/---
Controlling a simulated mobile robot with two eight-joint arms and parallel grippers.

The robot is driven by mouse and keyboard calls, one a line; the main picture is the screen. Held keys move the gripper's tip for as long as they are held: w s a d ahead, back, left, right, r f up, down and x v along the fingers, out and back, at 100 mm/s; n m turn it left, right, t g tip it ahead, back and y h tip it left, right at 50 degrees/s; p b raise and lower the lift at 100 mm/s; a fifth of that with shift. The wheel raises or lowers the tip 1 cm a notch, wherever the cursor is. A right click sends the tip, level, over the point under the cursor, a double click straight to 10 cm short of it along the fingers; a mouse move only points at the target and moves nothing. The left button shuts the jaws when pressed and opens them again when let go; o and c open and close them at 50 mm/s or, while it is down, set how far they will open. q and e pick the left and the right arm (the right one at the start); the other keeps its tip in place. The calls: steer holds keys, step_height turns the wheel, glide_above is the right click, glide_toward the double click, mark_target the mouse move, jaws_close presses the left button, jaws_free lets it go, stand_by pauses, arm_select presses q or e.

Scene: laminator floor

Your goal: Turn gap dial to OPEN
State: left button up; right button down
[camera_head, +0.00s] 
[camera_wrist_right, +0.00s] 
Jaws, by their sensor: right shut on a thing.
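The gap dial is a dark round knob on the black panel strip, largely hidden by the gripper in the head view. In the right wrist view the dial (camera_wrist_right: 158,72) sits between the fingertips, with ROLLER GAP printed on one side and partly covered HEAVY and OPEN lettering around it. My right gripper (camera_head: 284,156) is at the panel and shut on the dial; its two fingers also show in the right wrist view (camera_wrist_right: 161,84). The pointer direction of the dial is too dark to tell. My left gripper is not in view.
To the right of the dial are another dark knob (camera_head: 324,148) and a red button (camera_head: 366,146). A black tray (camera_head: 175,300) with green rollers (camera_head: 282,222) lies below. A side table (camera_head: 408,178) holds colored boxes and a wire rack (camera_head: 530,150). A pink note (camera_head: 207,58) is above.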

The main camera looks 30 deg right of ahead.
\---
- **Directions for this task**
Scan the material and collect every line that contains "ahead".

- **Written answer**
The robot is driven by mouse and keyboard calls, one a line; the main picture is the screen. Held keys move the gripper's tip for as long as they are held: w s a d ahead, back, left, right, r f up, down and x v along the fingers, out and back, at 100 mm/s; n m turn it left, right, t g tip it ahead, back and y h tip it left, right at 50 degrees/s; p b raise and lower the lift at 100 mm/s; a fifth of that with shift. The wheel raises or lowers the tip 1 cm a notch, wherever the cursor is. A right click sends the tip, level, over the point under the cursor, a double click straight to 10 cm short of it along the fingers; a mouse move only points at the target and moves nothing. The left button shuts the jaws when pressed and opens them again when let go; o and c open and close them at 50 mm/s or, while it is down, set how far they will open. q and e pick the left and the right arm (the right one at the start); the other keeps its tip in place. The calls: steer holds keys, step_height turns the wheel, glide_above is the right click, glide_toward the double click, mark_target the mouse move, jaws_close presses the left button, jaws_free lets it go, stand_by pauses, arm_select presses q or e.
The main camera looks 30 deg right of ahead.

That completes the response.